WHILE @DateTime < '20170101'
BEGIN

 INSERT INTO dbo.LargeVolumePartitioned (SomeDate, SomePadding1)
 SELECT @DateTime, REPLICATE('A', 1000);

 INSERT INTO dbo.LargeVolumeNonPartitioned (SomeDate, SomePadding1)
 SELECT @DateTime, REPLICATE('A', 1000);

 SET @DateTime = DATEADD(MINUTE, 1, @DateTime)

END
GO

This will add a row for every minute between 01/12/2015 and 01/01/2017.  This takes a few minutes to run so feel free to cut it down if you’re using it.

This gives us 571,680 rows in each table, 1440 for each day and spread over just under 145,000 data pages

If we run a query to return all rows for 01/01/2016 from both tables in the same batch we obviously get the same data returned but we get a slightly different execution plan and different info returned by setting statistics IO and time on.

SET STATISTICS IO ON
SET STATISTICS TIME ON

SELECT *
FROM dbo.LargeVolumeNonPartitioned LVP
WHERE LVP.SomeDate >= CAST('20160101' AS DATETIME2(0))
AND LVP.SomeDate < CAST('20160102' AS DATETIME2(0))

SELECT *
FROM dbo.LargeVolumePartitioned LVP
WHERE LVP.SomeDate >= CAST('20160101' AS DATETIME2(0))
AND LVP.SomeDate < CAST('20160102' AS DATETIME2(0))

We get the following in the Messages tab from statistics IO and time

(1440 row(s) affected)
Table 'LargeVolumeNonPartitioned'. Scan count 5, logical reads 162373, physical reads 0, read-ahead reads 79043, lob logical reads 0, lob physical reads 0, lob read-ahead reads 0.
SQL Server Execution Times:
 CPU time = 374 ms, elapsed time = 9401 ms.
SQL Server parse and compile time: 
 CPU time = 0 ms, elapsed time = 0 ms.

(1440 row(s) affected)
Table 'LargeVolumePartitioned'. Scan count 1, logical reads 11219, physical reads 0, read-ahead reads 264, lob logical reads 0, lob physical reads 0, lob read-ahead reads 0.
SQL Server Execution Times:
 CPU time = 16 ms, elapsed time = 243 ms.
SQL Server parse and compile time: 
 CPU time = 0 ms, elapsed time = 0 ms.

There is obviously a large factor in the difference between the page reads and the query time differs from over 9 seconds to 0.243.

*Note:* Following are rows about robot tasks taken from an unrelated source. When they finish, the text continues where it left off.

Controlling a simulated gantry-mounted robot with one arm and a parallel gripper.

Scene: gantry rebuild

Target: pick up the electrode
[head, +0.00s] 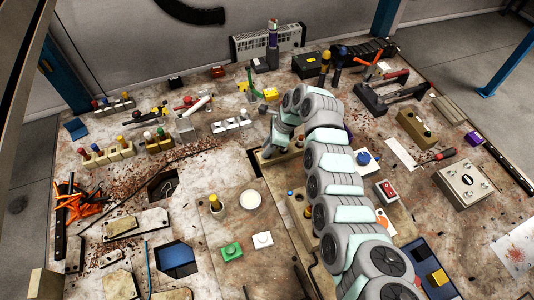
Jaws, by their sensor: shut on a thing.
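My gripper (268,152) points down at a tan block (285,155) near the middle of the table. It is shut on a small thing at the block, mostly hidden by the gripper and too small to make out. I cannot tell for sure that this thing is the electrode, or whether it is lifted clear of the block. No other thing in view is plainly the electrode. My arm comes in from the lower right and hides part of the table behind it.
Holders with coloured knobs (109,153) stand at the left. A white disc (250,199), a green block (231,251) and a white block (262,240) are in front. A dark hole (163,187) opens left of centre.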

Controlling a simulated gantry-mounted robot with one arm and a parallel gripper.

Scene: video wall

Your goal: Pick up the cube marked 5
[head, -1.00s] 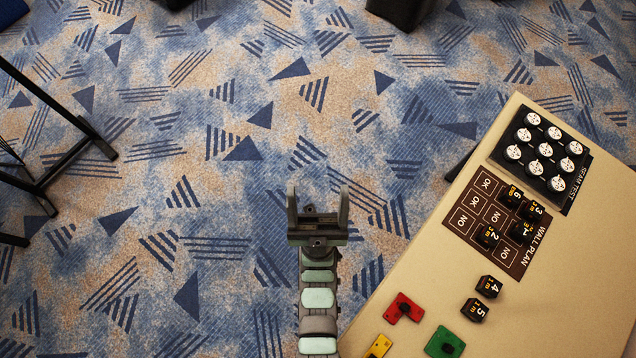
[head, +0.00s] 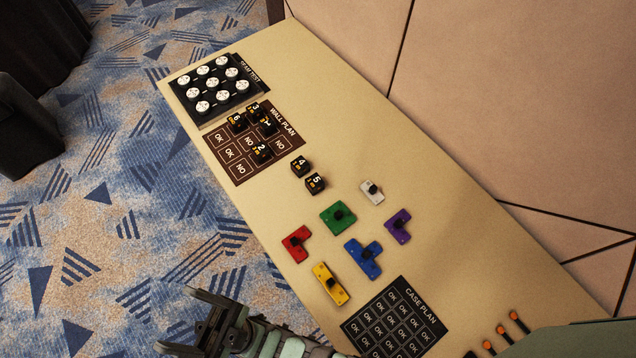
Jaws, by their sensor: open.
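The cube marked 5 (head: 315,183) is black with a pale 5 on top. It sits on the bare beige table (head: 375,135), just below and right of the cube marked 4 (head: 300,166), with a small gap or light contact between them. My gripper (head: 174,319) is open and empty at the lower left, over the carpet beside the table's near edge. It is well apart from the cube marked 5.
The wall plan board (head: 224,155) holds several numbered cubes, beyond cube 4. Behind it is the seam test board (head: 222,104) with white discs. Colored pieces, including a green one (head: 336,219) and a red one (head: 294,245), lie nearer. The case plan board (head: 395,322) is lower right. A wall (head: 520,110) borders the table's right side.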

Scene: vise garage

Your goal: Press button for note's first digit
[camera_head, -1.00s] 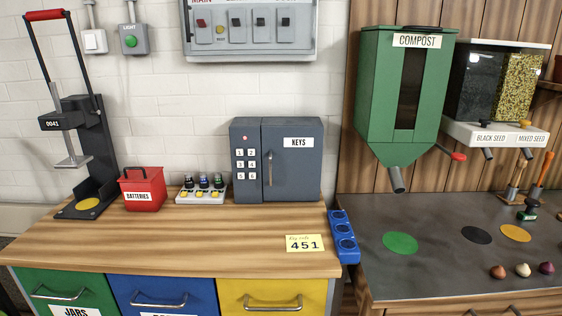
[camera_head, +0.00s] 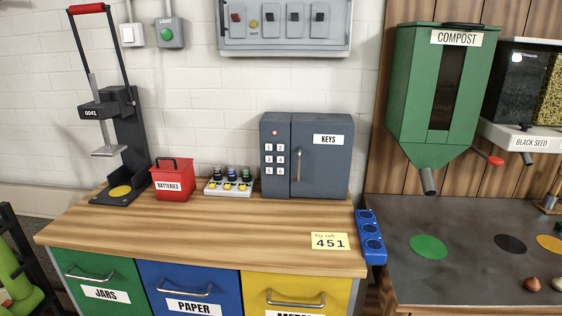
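A yellow note (camera_head: 330,241) reading 451 lies near the front right of the wooden counter (camera_head: 200,228); its small top line is hard to read. A grey key safe (camera_head: 320,160) labelled KEYS stands at the back of the counter with its door shut. Its keypad (camera_head: 274,158) is on the left part of the front, with several white buttons in two columns. The digits are small and blurred here. A red light (camera_head: 275,133) sits above the buttons. Neither of my grippers is in view.
A red batteries box (camera_head: 173,180), a small tray with several bottles (camera_head: 229,187) and a black press (camera_head: 124,150) stand left of the safe. A blue holder (camera_head: 371,238) sits at the counter's right edge.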

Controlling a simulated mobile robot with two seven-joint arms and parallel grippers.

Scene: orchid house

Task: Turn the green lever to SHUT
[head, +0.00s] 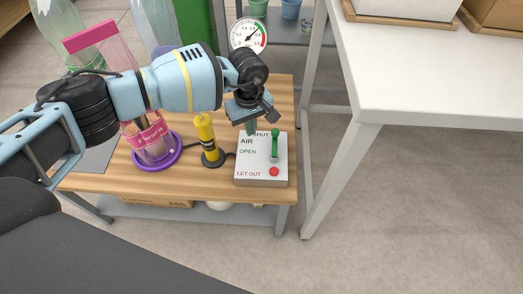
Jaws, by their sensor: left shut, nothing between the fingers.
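The green lever (275,146) stands on a white control box (250,180) on the wooden bench top. Its knob points to the far side of the box, just right of the SHUT label; the OPEN label is to its left. A red button (274,172) marked LET OUT is nearer me. My left gripper (251,128) is shut and empty, pointing down over the box's far left edge. It is left of the lever's knob and looks apart from it; the exact gap is hard to tell. My right gripper is not in view.
A yellow and black cylinder (206,137) stands left of the box. A clear vessel on a purple base (178,153) is farther left, partly behind my left arm. A round gauge (249,36) stands behind. A white table (430,80) is at the right.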

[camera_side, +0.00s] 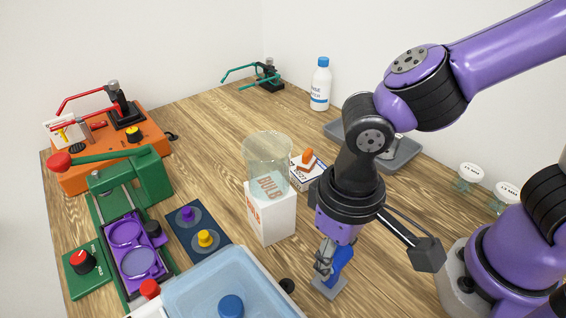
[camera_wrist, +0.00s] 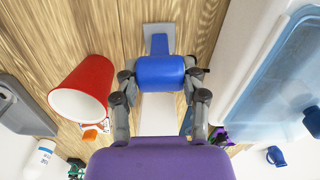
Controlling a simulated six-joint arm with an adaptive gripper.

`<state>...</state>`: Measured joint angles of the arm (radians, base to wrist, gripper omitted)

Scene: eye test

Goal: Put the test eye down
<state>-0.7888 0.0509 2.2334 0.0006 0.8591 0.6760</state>
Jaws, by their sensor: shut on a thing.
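My gripper (camera_side: 328,262) points down near the front of the table, right of the light-blue bin. It is shut on a blue rounded piece with a grey flat foot, which I take to be the test eye (camera_side: 343,257). In the wrist view the test eye (camera_wrist: 160,72) lies crosswise between the two fingers (camera_wrist: 160,88), its grey foot beyond it. In the side view the fingers partly hide it. The foot is close to the wooden table; I cannot tell whether it touches.
A white box (camera_side: 270,215) with a clear cup (camera_side: 268,150) stands left of my gripper. The light-blue bin (camera_side: 200,290) is at the front. A green press (camera_side: 130,180) and dark pad (camera_side: 185,232) stand left. The wrist view shows a red cup (camera_wrist: 88,82).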

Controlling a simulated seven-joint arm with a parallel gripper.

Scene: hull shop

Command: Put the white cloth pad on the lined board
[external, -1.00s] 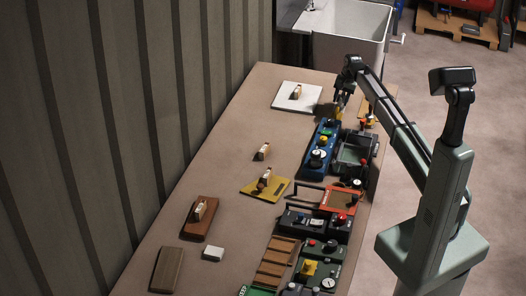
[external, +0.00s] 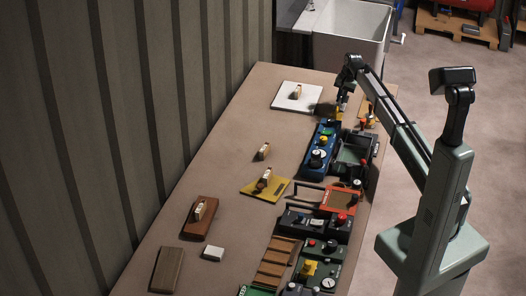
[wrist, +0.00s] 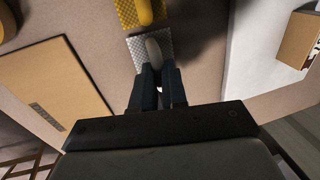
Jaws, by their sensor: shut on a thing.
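My gripper (wrist: 159,76) is at the far right of the workbench, past the far end of the blue panel, in the external view (external: 343,98). Its fingers point down and are shut on the pale grip of the white cloth pad (wrist: 138,47), a grey-white checked pad in the wrist view. I cannot tell whether the pad touches the bench. A yellow checked pad (wrist: 128,14) lies just beyond it. A brown board with faint lengthwise lines (external: 167,269) lies at the near left of the bench; I cannot tell surely whether it is the lined board.
A white board (external: 283,96) bearing a small block lies left of my gripper. The blue panel (external: 309,169), a dark tray and other control boxes line the right edge.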

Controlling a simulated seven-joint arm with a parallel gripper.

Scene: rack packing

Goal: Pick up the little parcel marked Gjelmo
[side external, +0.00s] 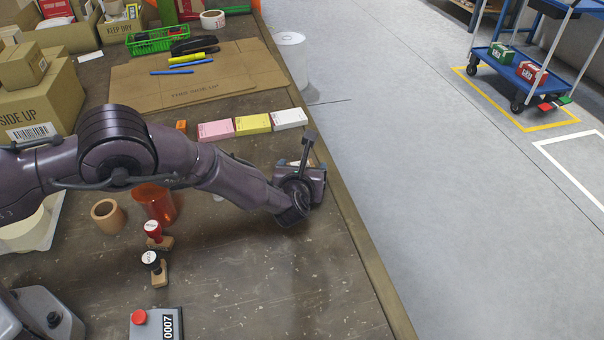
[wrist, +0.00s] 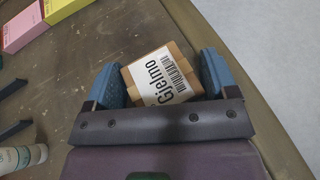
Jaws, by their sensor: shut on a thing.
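The little parcel (wrist: 160,75) is a small brown box with a white label reading Gjelmo and a barcode. In the wrist view it sits between the two blue fingers of my gripper (wrist: 163,80), which is shut on it. In the side external view my gripper (side external: 300,172) is low over the table near its right edge. The parcel is mostly hidden there by my wrist and gripper. I cannot tell whether it touches the table.
Pink, yellow and white pads (side external: 253,124) lie in a row behind my gripper. Two stamps (side external: 155,262), a brown tape roll (side external: 108,215) and a counter box (side external: 157,324) stand to the left and front. The table's right edge (side external: 350,215) is close. The front middle of the table is clear.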

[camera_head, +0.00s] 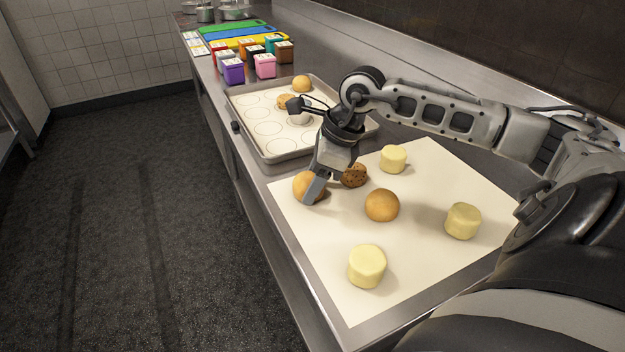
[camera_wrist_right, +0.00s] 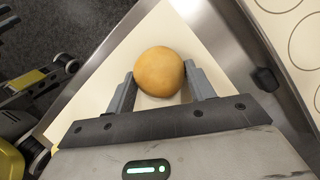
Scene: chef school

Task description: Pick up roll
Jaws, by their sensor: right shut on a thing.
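My right gripper (camera_head: 314,183) is shut on a round golden-brown roll (camera_head: 302,186) at the left corner of the cream mat (camera_head: 330,262). In the right wrist view the roll (camera_wrist_right: 159,72) sits between the two fingers of the right gripper (camera_wrist_right: 160,90). I cannot tell whether the roll touches the mat. A second golden-brown roll (camera_head: 382,205) rests near the middle of the mat. The left gripper is not in view.
A dark speckled cookie (camera_head: 354,176) lies close beside the gripper. Pale cylinders (camera_head: 367,266) stand on the mat. Behind is a baking tray (camera_head: 285,155) with printed circles and a few baked items. Coloured boxes (camera_head: 233,72) stand farther back.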

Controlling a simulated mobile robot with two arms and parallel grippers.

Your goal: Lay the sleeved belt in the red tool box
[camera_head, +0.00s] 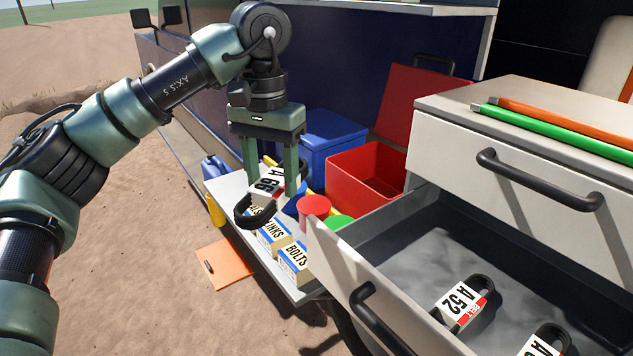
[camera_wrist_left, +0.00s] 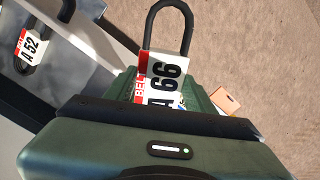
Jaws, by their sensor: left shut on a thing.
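My left gripper (camera_head: 272,180) is shut on a black belt in a white sleeve marked A 66 (camera_head: 268,186). The belt hangs in the air, over the shelf with small boxes; its black loop sticks out below the sleeve. In the left wrist view the sleeved belt (camera_wrist_left: 163,80) shows between the fingers, loop pointing away. The red tool box (camera_head: 368,172) stands open and looks empty where I see inside, its lid raised at the back. It is to the right of my left gripper, apart from it. My right gripper is not in view.
An open drawer (camera_head: 390,262) at the front right holds belts sleeved A 52 (camera_head: 458,303) and another partly cut off. A blue box (camera_head: 330,140) stands behind the gripper. Small boxes (camera_head: 293,258), a red can (camera_head: 313,207) and a green one crowd the shelf. Coloured bars (camera_head: 560,130) lie on the cabinet.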

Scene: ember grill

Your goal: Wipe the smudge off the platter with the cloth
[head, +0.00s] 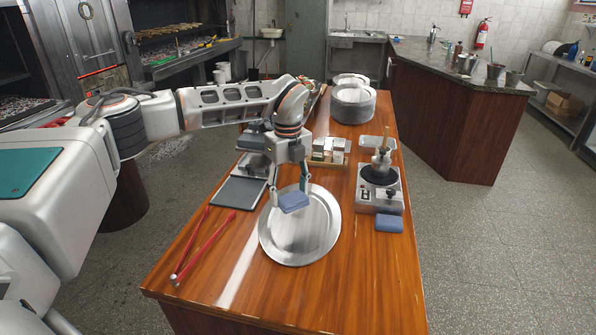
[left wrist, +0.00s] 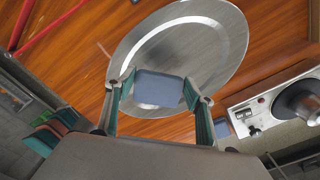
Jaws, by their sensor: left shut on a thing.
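The round metal platter (head: 300,243) lies on the wooden table; it also shows in the left wrist view (left wrist: 215,40). My left gripper (head: 293,196) is over the far part of the platter, shut on a folded blue cloth (head: 294,202). The cloth shows between the two fingers in the left wrist view (left wrist: 160,88). I cannot tell whether the cloth touches the platter. No smudge can be made out clearly on the platter. A second blue cloth (head: 389,223) lies on the table to the right. My right gripper is not in view.
Red-handled tongs (head: 205,248) lie left of the platter. A dark tablet-like scale (head: 240,191) is behind them. A burner with a pot (head: 378,190) stands at right, and a small rack of boxes (head: 328,152) behind the platter. A plate stack (head: 353,103) stands at the far end.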

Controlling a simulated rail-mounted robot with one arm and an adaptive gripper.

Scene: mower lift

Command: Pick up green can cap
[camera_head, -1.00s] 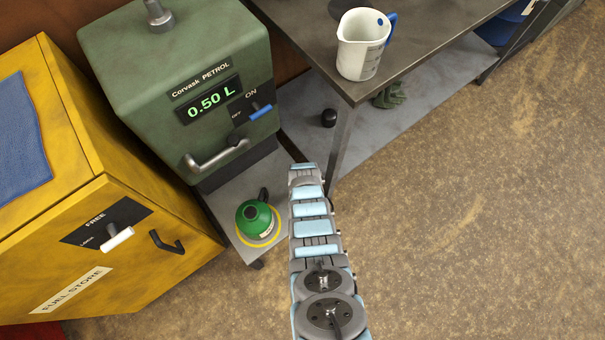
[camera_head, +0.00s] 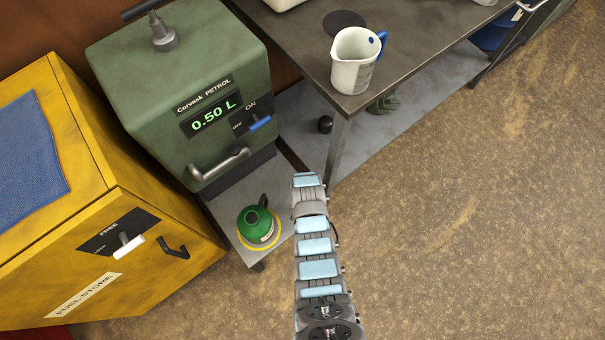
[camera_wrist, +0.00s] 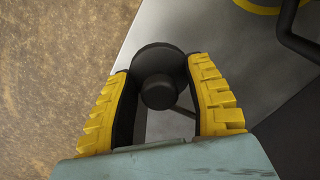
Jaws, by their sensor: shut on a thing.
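A black round cap (camera_wrist: 150,62) with a round knob (camera_wrist: 158,92) sits between the yellow-padded fingers of my gripper (camera_wrist: 160,72) in the wrist view. My gripper is shut on it, with a finger on either side. Whether the cap touches the surface beneath is unclear. The green can (camera_head: 257,223) stands on a yellow ring on the low grey shelf in the head view, just left of my arm. My arm hides my gripper and the held cap in the head view.
A green petrol dispenser (camera_head: 185,90) reading 0.50 L and a yellow fuel store (camera_head: 110,240) stand at left. A dark table (camera_head: 430,45) carries a white jug (camera_head: 353,60). A small black round object (camera_head: 325,124) lies on the lower shelf. Floor at right is clear.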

Here is the execution plans for both

01

If we look at the properties of the Clustered Index Scan on the partitioned table we see that we’ve only accessed 1 partition (Actual Partition Count) and partition 2 is the one that’s been accessed (Actual Partitions Accessed), i.e. the optimiser has used partition elimination to just look at the subset of data in that single partition and just scanned that. Whereas, the Clustered Index Scan on the non partitioned table has had to scan then entire table.

02

As I mentioned above I purposely didn’t put the SomeDate column as the first column in the clustered index.  If I had this would have meant that a clustered index seek operation would probably have been performed instead of a scan as shown in the execution plans above.  This means that on the non partitioned table, the query engine has had to read every page in the table.  On the partitioned table, the optimser has already told the query engine to just use partition 2 so it just has to do a full scan of this subset of data.

So like everything in SQL Server it depends on how you want to store your data and how you read and write that determines whether you partition the table or not.  If you have a large table and several of the your queries are causing long clustered index scans you might benefit from trying to partition the table (or you clustered index needs to be changed or new non clustered indexes added).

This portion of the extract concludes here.